Directed by Niall Phillips, Turkey is a modern domestic drama with a subtle but impactful flow of events. Adding Michael (Cameron Robertson) into the mix, the almost-old father of Madeline’s dead ex-boyfriend, creates a cast of just three. Considering this and the running time of 70 minutes, it is a nicely bite-sized chunk of theatre. Relatable and modest, Turkey has a simple premise, making it accessible. It is a story that is fully conceivable, and while a text doesn’t have to be this to be enjoyable, it is nice to see writing that is well executed and doesn’t try too hard or have a crazy plot.

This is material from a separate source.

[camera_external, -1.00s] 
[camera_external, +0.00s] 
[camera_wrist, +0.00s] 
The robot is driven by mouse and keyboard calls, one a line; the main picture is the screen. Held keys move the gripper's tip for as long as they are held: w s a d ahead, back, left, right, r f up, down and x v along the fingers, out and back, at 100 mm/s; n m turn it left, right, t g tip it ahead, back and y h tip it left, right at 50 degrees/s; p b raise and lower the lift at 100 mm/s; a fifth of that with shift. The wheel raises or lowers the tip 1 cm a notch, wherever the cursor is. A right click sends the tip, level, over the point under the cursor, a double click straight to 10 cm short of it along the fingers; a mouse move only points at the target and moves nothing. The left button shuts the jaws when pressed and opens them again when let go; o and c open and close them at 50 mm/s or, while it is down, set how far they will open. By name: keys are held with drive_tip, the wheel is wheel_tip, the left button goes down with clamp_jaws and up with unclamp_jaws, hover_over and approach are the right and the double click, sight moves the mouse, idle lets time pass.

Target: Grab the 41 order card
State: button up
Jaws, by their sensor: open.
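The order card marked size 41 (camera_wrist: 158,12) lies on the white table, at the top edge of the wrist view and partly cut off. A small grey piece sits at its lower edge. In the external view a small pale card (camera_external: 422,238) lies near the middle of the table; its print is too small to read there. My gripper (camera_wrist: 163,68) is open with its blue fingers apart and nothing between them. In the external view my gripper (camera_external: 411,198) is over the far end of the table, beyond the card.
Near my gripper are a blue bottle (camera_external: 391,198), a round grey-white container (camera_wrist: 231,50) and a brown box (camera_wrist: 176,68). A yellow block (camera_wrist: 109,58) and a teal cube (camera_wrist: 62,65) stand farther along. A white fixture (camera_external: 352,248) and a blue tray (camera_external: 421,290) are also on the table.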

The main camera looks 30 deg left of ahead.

Set design is understated but symbolic, with green hanging plants suspended from the ceiling and crunchy auburn autumn leaves littered on the floor, presumably to represent life and death. Not exactly innovative, but it does the job and frames the actors well. Robertson is bumbling and sweet as deceased Ben’s father and Madeline’s confidant, while Green is supporting and strong as Toni. Madeline, who doesn’t really seem to know what she wants or what she’s doing, skilfully manipulates the pair. The cast are great, but it is Sadeghian who shines brightest.
Meredith’s writing is current and funny and will be familiar to many young people living in the city today (I’m sure most of us have had an argument in Aldi with our significant other over a cabbage). The girls want the same things most of us want: a steady job, a family in the future and to be able to afford a mortgage on a property within zone 6. The play’s crux isn’t in the girls’ sexualities, it is just a factor that creates a problem and therefore must be considered, but it doesn’t consume their identity, which is a good thing. Impactful with little effort, Turkey shows us a couple of people trying to figure out life, while infidelity, love, death and lies get in the way.
Turkey played at The Hope Theatre until October 14 2017.